From the averments in the affidavit of Josephine Musembi all that the applicant is asking for is stay pending an appeal which they have preferred against the respondent in this court. The same is as a result of taxation proceedings before the lower court.   The respondent did file grounds of opposition in opposing the said notice of motion.

I have perused the application carefully together with the annexures thereon.   I have further seen the grounds in opposition of the said application and further heard the able counsels for both parties.

Under the provisions of order 42 (1) and (2), this court shall grant stay only if it’s satisfied that there is sufficient grounds to do so and in particular that there is a good ground of appeal and that if stay isn’t granted the appellant may suffer substantial loss. It has to satisfy also the preconditions of security.

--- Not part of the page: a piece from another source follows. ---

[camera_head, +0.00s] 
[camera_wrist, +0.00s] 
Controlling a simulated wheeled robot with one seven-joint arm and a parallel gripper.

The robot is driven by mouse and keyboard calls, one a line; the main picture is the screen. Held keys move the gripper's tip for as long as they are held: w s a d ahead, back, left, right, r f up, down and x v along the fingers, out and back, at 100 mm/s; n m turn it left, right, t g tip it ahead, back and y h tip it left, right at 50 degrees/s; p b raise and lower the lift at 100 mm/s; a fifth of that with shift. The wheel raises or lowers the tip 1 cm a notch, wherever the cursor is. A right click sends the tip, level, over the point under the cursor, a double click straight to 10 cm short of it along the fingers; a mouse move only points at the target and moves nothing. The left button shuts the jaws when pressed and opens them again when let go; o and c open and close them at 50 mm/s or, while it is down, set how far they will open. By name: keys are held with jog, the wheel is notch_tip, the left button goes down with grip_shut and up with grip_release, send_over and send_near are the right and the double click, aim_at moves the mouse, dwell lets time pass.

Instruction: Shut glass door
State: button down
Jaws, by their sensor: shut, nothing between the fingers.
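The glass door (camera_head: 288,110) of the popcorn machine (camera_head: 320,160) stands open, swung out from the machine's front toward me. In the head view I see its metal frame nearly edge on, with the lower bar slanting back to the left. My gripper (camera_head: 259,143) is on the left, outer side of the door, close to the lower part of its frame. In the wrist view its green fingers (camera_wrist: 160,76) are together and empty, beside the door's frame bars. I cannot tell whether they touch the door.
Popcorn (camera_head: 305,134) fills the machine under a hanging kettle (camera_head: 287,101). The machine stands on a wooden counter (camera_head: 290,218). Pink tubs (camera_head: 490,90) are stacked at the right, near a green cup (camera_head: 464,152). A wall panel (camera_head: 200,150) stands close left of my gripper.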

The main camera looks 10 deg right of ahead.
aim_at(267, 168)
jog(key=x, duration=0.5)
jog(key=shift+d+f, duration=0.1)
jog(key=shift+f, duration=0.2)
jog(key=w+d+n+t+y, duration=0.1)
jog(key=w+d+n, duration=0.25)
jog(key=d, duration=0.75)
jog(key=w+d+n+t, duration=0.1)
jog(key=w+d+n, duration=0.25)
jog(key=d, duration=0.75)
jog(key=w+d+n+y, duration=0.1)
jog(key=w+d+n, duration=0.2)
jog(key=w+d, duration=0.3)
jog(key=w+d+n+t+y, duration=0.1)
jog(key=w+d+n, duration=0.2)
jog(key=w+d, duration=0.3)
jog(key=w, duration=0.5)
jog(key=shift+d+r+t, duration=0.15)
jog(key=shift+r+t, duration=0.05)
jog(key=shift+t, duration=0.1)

The Ruling in the lower court was delivered on 7th September 2011.   The applicant’s vide the provisions of Rule 55 (4) of the Auctioneers Rules 1997 which states:-

“An application from a decision of a registrar or a magistrate or the Board under Sub Rules (2) and (3) shall be to a judge in Chambers.”

55 (5) The Memorandum of Appeal by way of Chamber Summons setting out the grounds of the appeal shall be filed within seven (7) days of the decision of the registrar or magistrate”.

The Ruling in the lower court was decided on 7th September 2011. Seven (7) days would mean at least by 14th September 2011 the applicant ought to have filed the said appeal.

The Appellant filed it’s Memorandum of Appeal on 28th September 2011 clearly the same doesn’t comply with Rule 55 quoted above.   My assumption is that the applicant filed the same as though it was a normal Civil suit process.   It must be emphasized that what was in contention in the lower court was an Auctioneers bill which had been filed by way of a Miscellaneous Application.   If indeed the legislature intended that the appeal from the registrar or the magistrate be filed in the normal procedure under Order 42 of the Civil Procedure Act then it would have provided the means under Rule 55 of the Auctioneer Rules 1997.   For the above reason this application ought to fail.

It has been argued by the counsel for the applicant that the respondent is incapable of repaying the money if the sum already deposited in court is released to the applicant.   This presumption is wrong. No affidavit of means of the respondent has been adduced to show that indeed the respondent is incapable of paying back.   Needless to say, since there is no such appeal on record it shall be pointless at this juncture to stop the respondent from enjoying the fruits of his labour.   Perhaps if the applicant had satisfied me that it had valid appeal on record I would have considered.

My attention is drawn to the provisions of Section 159 (d) of now new constitution where it states:-

“Justice shall be administered without undue regard to procedural technicalities”.

In the instant case, the applicant has not brought itself to at least a proper perview of the rules.It’s far away and with due respect this very relevant Section of our constitution cannot salvage the applicant’s application.   I therefore dismiss the applicant’s application with costs to the respondent. Any earlier order of this court is vacated.

Orders accordingly.

Dated, signed and delivered this 26th day of October 2011.